[Aim of the task] Print all the data, keeping every line exactly as it is.

[Material provided]
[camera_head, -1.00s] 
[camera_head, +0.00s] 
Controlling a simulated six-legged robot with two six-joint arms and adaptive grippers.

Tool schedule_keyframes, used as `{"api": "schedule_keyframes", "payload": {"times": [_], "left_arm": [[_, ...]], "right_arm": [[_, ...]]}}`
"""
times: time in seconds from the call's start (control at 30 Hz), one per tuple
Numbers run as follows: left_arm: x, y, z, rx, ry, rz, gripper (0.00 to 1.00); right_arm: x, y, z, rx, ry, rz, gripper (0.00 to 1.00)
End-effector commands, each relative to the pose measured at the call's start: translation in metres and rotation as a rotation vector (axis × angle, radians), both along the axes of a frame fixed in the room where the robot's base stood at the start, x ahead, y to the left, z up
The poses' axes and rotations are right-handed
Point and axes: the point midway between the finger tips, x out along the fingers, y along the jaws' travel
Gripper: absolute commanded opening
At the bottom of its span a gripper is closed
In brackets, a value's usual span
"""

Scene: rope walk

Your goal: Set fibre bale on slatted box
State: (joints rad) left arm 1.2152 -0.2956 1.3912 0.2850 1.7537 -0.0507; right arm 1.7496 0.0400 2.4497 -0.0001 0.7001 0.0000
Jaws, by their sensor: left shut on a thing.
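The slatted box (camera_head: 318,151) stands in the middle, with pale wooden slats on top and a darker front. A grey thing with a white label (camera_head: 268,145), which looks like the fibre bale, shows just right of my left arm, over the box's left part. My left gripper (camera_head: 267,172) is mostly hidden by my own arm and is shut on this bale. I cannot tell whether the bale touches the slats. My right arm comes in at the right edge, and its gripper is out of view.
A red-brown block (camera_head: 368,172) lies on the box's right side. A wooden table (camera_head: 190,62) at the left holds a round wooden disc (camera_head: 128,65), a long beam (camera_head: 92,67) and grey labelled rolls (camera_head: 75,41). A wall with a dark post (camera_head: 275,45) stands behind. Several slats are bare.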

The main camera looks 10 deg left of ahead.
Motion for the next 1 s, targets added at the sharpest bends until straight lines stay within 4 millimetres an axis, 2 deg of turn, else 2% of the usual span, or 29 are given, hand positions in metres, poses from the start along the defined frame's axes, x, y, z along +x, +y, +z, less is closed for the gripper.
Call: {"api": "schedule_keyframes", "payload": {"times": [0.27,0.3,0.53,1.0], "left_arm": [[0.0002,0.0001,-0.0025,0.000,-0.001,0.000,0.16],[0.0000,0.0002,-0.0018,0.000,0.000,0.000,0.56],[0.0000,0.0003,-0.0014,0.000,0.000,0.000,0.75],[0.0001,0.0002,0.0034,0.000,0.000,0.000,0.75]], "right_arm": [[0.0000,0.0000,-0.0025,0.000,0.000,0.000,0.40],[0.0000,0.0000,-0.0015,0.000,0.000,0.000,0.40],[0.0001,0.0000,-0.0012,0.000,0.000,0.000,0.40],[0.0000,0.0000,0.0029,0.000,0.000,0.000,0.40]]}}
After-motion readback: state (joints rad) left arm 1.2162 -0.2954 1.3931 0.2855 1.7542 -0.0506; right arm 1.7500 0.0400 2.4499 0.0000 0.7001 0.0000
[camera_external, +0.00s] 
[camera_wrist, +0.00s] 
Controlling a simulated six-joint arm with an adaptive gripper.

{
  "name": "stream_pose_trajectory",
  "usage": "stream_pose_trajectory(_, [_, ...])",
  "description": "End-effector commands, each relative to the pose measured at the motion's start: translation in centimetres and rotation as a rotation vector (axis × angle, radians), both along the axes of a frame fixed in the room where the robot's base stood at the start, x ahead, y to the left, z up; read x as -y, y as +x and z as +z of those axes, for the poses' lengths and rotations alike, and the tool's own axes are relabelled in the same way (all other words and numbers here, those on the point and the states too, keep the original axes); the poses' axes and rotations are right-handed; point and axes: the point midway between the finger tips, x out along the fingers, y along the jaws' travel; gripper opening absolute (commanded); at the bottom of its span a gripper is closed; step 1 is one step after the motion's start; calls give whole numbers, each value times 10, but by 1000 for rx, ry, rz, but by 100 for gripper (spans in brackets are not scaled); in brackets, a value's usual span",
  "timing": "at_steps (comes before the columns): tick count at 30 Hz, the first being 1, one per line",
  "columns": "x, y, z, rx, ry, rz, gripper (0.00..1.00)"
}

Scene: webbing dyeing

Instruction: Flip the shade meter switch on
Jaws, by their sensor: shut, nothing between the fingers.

[Result]
[camera_head, -1.00s] 
[camera_head, +0.00s] 
Controlling a simulated six-legged robot with two six-joint arms and adaptive grippers.

Tool schedule_keyframes, used as `{"api": "schedule_keyframes", "payload": {"times": [_], "left_arm": [[_, ...]], "right_arm": [[_, ...]]}}`
"""
times: time in seconds from the call's start (control at 30 Hz), one per tuple
Numbers run as follows: left_arm: x, y, z, rx, ry, rz, gripper (0.00 to 1.00); right_arm: x, y, z, rx, ry, rz, gripper (0.00 to 1.00)
End-effector commands, each relative to the pose measured at the call's start: translation in metres and rotation as a rotation vector (axis × angle, radians), both along the axes of a frame fixed in the room where the robot's base stood at the start, x ahead, y to the left, z up
The poses' axes and rotations are right-handed
Point and axes: the point midway between the finger tips, x out along the fingers, y along the jaws' travel
Gripper: absolute commanded opening
At the bottom of its span a gripper is closed
In brackets, a value's usual span
"""

Scene: rope walk

Your goal: Set fibre bale on slatted box
State: (joints rad) left arm 1.2152 -0.2956 1.3912 0.2850 1.7537 -0.0507; right arm 1.7496 0.0400 2.4497 -0.0001 0.7001 0.0000
Jaws, by their sensor: left shut on a thing.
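The slatted box (camera_head: 318,151) stands in the middle, with pale wooden slats on top and a darker front. A grey thing with a white label (camera_head: 268,145), which looks like the fibre bale, shows just right of my left arm, over the box's left part. My left gripper (camera_head: 267,172) is mostly hidden by my own arm and is shut on this bale. I cannot tell whether the bale touches the slats. My right arm comes in at the right edge, and its gripper is out of view.
A red-brown block (camera_head: 368,172) lies on the box's right side. A wooden table (camera_head: 190,62) at the left holds a round wooden disc (camera_head: 128,65), a long beam (camera_head: 92,67) and grey labelled rolls (camera_head: 75,41). A wall with a dark post (camera_head: 275,45) stands behind. Several slats are bare.

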The main camera looks 10 deg left of ahead.
Motion for the next 1 s, targets added at the sharpest bends until straight lines stay within 4 millimetres an axis, 2 deg of turn, else 2% of the usual span, or 29 are given, hand positions in metres, poses from the start along the defined frame's axes, x, y, z along +x, +y, +z, less is closed for the gripper.
Call: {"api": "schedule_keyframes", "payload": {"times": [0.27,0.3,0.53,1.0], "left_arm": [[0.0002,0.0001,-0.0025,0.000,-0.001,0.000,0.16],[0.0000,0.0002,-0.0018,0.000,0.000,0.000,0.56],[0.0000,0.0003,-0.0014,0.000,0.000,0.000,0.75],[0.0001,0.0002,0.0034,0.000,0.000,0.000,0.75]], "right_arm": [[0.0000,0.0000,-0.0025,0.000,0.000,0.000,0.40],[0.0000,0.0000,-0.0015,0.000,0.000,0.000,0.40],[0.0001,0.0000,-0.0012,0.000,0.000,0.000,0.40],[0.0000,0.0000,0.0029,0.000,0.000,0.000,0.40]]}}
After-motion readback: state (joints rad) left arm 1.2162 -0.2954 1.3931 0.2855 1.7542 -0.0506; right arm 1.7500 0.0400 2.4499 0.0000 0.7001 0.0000
[camera_external, +0.00s] 
[camera_wrist, +0.00s] 
Controlling a simulated six-joint arm with an adaptive gripper.

{
  "name": "stream_pose_trajectory",
  "usage": "stream_pose_trajectory(_, [_, ...])",
  "description": "End-effector commands, each relative to the pose measured at the motion's start: translation in centimetres and rotation as a rotation vector (axis × angle, radians), both along the axes of a frame fixed in the room where the robot's base stood at the start, x ahead, y to the left, z up; read x as -y, y as +x and z as +z of those axes, for the poses' lengths and rotations alike, and the tool's own axes are relabelled in the same way (all other words and numbers here, those on the point and the states too, keep the original axes); the poses' axes and rotations are right-handed; point and axes: the point midway between the finger tips, x out along the fingers, y along the jaws' travel; gripper opening absolute (commanded); at the bottom of its span a gripper is closed; step 1 is one step after the motion's start; calls give whole numbers, each value times 10, but by 1000 for rx, ry, rz, but by 100 for gripper (spans in brackets are not scaled); in brackets, a value's usual span",
  "timing": "at_steps (comes before the columns): tick count at 30 Hz, the first being 1, one per line",
  "columns": "x, y, z, rx, ry, rz, gripper (0.00..1.00)"
}

Scene: webbing dyeing

Instruction: Flip the shade meter switch on
Jaws, by their sensor: shut, nothing between the fingers.

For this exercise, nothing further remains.